▸ **EXERCISE DIRECTIONS**
Identify the lines bearing the string "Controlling" and gather them.

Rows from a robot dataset

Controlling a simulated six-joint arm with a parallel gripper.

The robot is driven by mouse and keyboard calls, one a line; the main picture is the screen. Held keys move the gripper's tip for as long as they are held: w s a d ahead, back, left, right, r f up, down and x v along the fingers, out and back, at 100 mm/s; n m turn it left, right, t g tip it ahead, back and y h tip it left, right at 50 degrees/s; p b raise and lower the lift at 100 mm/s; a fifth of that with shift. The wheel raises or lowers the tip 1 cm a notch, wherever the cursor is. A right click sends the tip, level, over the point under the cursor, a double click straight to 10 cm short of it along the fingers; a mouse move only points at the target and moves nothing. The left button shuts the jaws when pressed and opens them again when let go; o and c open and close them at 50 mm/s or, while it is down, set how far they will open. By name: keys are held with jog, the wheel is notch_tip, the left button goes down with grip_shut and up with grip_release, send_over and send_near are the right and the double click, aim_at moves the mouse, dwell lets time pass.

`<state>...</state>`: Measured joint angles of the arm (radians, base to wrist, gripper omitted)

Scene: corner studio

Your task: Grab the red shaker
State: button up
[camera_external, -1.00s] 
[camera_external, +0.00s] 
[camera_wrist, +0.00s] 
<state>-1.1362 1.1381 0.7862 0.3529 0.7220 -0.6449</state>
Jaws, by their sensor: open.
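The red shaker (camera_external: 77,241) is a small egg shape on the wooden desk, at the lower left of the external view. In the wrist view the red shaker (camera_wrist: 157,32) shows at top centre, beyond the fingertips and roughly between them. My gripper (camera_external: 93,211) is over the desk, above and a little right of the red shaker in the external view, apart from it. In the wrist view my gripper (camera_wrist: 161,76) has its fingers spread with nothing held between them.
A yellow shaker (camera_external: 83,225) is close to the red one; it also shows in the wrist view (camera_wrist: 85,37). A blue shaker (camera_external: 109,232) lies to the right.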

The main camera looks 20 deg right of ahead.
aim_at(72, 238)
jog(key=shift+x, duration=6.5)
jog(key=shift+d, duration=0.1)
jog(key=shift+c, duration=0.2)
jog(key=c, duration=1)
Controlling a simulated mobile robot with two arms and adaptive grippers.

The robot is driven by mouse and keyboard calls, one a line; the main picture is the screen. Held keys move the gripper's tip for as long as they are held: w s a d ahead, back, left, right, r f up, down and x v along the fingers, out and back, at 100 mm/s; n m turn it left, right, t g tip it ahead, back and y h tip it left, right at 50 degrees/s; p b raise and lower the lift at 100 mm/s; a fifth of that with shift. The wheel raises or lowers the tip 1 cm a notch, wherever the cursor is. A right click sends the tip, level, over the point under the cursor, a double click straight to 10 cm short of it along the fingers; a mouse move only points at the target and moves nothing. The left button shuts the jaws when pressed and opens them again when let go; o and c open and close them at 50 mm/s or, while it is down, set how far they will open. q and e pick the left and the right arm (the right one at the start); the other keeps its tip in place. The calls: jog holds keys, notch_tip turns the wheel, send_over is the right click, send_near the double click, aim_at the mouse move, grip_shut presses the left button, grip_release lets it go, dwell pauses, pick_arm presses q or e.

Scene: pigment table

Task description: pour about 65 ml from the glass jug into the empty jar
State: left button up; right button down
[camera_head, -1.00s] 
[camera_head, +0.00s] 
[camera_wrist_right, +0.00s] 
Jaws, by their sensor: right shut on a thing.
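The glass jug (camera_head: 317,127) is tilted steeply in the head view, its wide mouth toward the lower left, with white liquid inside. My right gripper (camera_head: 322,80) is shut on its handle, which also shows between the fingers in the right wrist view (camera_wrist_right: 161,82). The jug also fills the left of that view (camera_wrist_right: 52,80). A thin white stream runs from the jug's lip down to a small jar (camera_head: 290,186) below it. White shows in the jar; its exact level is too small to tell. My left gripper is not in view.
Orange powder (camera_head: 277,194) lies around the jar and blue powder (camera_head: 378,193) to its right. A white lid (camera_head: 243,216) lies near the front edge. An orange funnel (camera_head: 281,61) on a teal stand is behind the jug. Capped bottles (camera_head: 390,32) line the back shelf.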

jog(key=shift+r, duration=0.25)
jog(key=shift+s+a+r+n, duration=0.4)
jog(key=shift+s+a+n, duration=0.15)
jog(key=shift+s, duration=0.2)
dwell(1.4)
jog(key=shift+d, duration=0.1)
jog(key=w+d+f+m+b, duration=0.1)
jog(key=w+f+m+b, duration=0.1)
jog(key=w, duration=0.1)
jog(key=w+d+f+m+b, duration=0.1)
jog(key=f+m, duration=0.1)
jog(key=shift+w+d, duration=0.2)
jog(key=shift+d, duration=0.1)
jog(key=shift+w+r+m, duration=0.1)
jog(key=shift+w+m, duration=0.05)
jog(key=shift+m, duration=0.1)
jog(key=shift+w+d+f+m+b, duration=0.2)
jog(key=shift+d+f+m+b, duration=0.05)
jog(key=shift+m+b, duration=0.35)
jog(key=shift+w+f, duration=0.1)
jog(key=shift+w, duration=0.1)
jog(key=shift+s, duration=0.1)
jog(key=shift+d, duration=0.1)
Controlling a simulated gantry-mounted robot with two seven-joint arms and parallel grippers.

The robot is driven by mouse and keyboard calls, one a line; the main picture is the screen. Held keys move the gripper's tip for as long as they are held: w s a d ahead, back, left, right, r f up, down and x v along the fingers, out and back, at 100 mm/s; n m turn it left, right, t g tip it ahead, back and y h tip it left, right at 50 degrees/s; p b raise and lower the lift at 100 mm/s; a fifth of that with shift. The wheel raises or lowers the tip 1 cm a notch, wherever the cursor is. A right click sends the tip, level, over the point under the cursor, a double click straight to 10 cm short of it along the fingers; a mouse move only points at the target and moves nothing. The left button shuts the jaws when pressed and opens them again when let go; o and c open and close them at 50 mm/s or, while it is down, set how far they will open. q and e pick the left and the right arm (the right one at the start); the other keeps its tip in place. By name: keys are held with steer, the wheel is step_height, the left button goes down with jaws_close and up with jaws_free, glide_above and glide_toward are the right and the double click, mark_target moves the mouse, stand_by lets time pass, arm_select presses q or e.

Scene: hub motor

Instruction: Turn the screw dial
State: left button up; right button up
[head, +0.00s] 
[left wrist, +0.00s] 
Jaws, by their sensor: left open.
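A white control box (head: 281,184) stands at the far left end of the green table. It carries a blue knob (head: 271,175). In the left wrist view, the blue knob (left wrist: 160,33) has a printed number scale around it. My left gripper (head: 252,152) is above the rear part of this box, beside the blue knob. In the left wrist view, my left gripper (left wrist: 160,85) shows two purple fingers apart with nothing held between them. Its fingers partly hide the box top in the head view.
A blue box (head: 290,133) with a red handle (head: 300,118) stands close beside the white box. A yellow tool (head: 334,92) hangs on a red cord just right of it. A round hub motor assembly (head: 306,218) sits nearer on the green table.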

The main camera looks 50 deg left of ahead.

▸ **CORRECT OUTPUT**
Controlling a simulated six-joint arm with a parallel gripper.
Controlling a simulated mobile robot with two arms and adaptive grippers.
Controlling a simulated gantry-mounted robot with two seven-joint arms and parallel grippers.

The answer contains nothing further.